Let me offer a brief description of the work that led to the upsilon. Our group of physicists from Columbia, Fermilab, and Stony Brook (Long Island) included some crackerjack young experimenters. We had constructed a state-of-the-art spectrometer with wire chambers, magnets, scintillation hodoscopes, more chambers, more magnets. Our data acquisition system was "dernier cri," based on electronics designed by genius engineer William Sippach. We had all worked in the same domain of Fermilab beams. We knew the problems. We knew one another.
John Yoh, Steve Herb, Walter Innes, and Charles Brown were four of the best postdocs I have seen. The important software was reaching the state of sophistication required for work at the frontier. Our problem was that we had to be sensitive to reactions that happened as rarely as only once in every hundred trillion collisions. Since we needed to record many of these rare dimuon events, we needed to harden the apparatus to a huge rate of irrelevant particles. Our team had developed a unique understanding of how to work in a high-radiation environment and still have survivable detectors. We had learned how to build in redundancy so that we could ruthlessly suppress false information no matter how cleverly nature tried to fool us.

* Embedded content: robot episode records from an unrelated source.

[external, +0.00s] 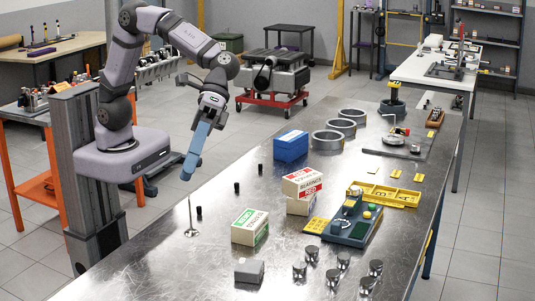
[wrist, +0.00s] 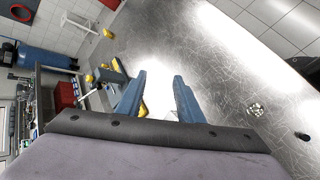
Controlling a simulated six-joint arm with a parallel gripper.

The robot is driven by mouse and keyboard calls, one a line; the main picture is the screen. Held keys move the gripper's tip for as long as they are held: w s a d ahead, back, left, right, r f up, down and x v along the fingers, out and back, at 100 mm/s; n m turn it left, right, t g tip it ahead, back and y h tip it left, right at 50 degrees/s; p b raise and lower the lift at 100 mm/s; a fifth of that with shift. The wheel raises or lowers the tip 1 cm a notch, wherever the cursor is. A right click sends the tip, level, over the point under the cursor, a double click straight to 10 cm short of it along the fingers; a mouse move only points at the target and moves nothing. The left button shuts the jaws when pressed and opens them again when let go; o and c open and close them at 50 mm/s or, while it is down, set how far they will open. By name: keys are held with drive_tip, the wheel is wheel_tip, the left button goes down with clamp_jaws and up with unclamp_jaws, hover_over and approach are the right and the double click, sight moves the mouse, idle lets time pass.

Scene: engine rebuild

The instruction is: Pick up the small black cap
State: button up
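Three small black caps stand apart on the steel bench in the external view: a far one (external: 260,168), a middle one (external: 236,188) and a near one (external: 199,212). I cannot tell which one the task means. A small dark piece (wrist: 302,136) at the right edge of the wrist view looks like one of them. My gripper (external: 188,173) hangs in the air near the left edge of the bench, above and left of the caps, with its blue fingers pointing down. In the wrist view my gripper (wrist: 159,75) has its fingers apart, with nothing held between them.
A silver valve with a thin upright stem (external: 191,222) stands beside the near cap. A green-and-white box (external: 250,227), red-and-white boxes (external: 302,183) and a blue box (external: 291,146) stand to the right. Several pistons (external: 342,265) sit at the front.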

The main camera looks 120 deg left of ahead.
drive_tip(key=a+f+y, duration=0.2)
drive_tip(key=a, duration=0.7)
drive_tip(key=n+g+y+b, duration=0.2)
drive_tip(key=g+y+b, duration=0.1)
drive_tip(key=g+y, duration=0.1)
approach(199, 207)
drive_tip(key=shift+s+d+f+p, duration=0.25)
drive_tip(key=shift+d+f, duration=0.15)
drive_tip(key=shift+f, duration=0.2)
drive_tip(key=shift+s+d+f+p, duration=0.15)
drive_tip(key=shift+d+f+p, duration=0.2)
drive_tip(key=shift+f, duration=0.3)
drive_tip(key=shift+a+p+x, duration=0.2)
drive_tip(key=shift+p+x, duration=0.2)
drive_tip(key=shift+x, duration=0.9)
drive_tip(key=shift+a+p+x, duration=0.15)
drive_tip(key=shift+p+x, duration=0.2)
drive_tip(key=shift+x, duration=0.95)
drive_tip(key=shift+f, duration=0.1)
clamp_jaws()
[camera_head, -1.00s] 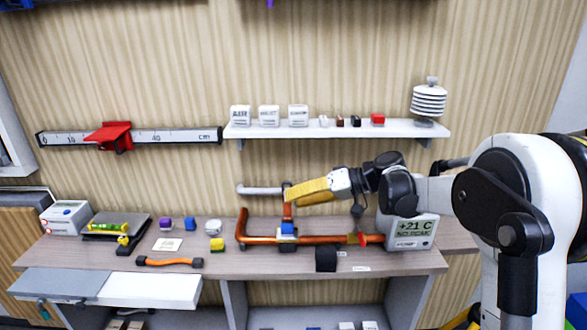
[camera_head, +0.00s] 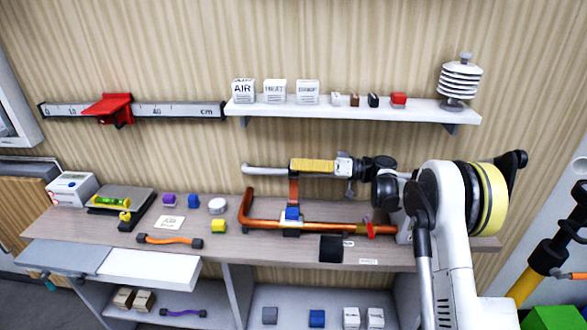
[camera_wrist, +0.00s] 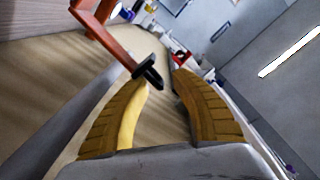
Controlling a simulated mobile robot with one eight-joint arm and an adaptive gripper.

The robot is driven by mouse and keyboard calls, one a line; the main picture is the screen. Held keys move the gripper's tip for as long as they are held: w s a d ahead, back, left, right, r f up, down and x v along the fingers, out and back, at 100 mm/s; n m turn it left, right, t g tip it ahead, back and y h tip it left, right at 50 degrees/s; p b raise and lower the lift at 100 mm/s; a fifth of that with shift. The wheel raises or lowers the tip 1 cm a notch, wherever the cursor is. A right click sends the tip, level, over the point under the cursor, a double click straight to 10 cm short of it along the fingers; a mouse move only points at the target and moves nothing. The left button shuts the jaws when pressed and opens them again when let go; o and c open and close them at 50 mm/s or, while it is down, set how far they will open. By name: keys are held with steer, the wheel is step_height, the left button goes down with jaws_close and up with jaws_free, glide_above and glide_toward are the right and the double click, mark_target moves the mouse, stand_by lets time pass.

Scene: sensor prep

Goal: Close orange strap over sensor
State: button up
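The orange strap (camera_head: 293,190) stands upright from the copper pipe (camera_head: 340,229), raised off the sensor. The small blue and white sensor (camera_head: 291,214) sits on the pipe at the strap's foot. My gripper (camera_head: 293,166) with yellow fingers is level at the strap's upper end, above the sensor. In the wrist view my gripper (camera_wrist: 160,80) has its fingers apart. The strap (camera_wrist: 108,38) enters there from the upper left, and its black end piece lies at the left fingertip, partly in the gap. I cannot tell whether they touch.
A white shelf (camera_head: 350,110) with small boxes and a white finned shield is above my gripper. A black block (camera_head: 330,248) is at the bench's front. A loose orange cable (camera_head: 168,240) lies at left.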

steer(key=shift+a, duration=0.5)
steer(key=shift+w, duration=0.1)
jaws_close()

Early in the learning process, we ran in the dielectron mode and obtained about twenty-five electron pairs above 4 GeV. Strangely, twelve of these were clustered around 6 GeV. A bump? We debated and decided to publish the possibility that there was a particle at 6 GeV. Six months later, after the data had increased to three hundred events, poof—no bump at 6 GeV. We had suggested the name "upsilon" for the fake bump, but when better data contradicted the earlier data, the incident became known as oops-leon.
Then came our new setup, with all of our experience invested in a rearrangement of target, shielding, placement of magnets, and chambers. We began taking data in May of 1977. The era of month-long runs of twenty-seven events or three hundred events were over; thousands of events per week were now coming in, essentially free of background. It isn't often in physics that a new instrument permits one to survey what amounts to a new domain. The first microscope and the first telescope are historic examples of far greater significance, but the excitement and joy when they were first used cannot have been much more intense than ours. After one week, a wide bump appeared near 9.5 GeV, and soon this enhancement became statistically solid. John Yoh had, in fact, seen a clustering near 9.5 GeV in our three-hundred-event run, but having been burned at 6 GeV, he merely labeled a bottle of Mumm's champagne "9.5" and hid it in our refrigerator.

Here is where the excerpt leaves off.